■ AIM OF THE TASK ■
Check each line for the string "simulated", then give only how many lines have it.

■ EXTRACTED RECORDS ■
[Start]
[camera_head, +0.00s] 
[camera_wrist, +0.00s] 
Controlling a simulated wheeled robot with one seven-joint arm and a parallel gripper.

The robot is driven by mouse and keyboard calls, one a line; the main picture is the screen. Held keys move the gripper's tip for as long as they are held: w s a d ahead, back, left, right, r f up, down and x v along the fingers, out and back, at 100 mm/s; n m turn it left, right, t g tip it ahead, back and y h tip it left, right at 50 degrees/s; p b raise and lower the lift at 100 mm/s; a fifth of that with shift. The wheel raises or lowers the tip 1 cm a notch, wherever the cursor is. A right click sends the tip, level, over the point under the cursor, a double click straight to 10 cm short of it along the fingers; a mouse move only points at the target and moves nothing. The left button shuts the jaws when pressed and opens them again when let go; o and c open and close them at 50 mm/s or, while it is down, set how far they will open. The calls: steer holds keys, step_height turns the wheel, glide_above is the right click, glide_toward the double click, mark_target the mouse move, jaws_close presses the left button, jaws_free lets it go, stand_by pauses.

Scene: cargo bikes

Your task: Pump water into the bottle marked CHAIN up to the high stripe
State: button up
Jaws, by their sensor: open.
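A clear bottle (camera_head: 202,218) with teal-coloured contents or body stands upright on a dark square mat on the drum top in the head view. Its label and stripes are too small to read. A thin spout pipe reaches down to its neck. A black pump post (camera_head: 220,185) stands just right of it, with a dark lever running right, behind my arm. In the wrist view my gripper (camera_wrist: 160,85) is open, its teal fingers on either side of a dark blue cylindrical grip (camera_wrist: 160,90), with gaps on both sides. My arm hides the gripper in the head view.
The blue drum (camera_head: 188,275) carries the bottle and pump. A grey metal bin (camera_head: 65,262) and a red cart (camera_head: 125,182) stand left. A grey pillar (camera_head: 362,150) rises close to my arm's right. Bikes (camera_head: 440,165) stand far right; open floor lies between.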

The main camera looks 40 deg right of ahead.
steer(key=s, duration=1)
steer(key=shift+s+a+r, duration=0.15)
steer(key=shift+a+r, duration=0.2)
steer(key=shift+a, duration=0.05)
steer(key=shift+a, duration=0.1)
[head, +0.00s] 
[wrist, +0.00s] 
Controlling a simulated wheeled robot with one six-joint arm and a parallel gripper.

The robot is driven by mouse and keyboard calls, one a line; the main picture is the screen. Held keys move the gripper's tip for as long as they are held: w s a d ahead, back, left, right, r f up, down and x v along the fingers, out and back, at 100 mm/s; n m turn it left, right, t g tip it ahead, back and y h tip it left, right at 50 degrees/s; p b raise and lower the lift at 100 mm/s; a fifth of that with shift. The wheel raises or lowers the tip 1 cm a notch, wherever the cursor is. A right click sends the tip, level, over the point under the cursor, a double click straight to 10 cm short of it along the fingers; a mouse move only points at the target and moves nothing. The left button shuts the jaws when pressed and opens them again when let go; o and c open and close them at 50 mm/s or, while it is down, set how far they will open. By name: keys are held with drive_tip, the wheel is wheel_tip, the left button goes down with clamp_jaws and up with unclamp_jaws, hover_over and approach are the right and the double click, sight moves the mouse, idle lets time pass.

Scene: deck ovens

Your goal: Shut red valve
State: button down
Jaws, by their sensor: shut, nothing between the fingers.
[End]
■ PROBLEM SOLUTION ■
2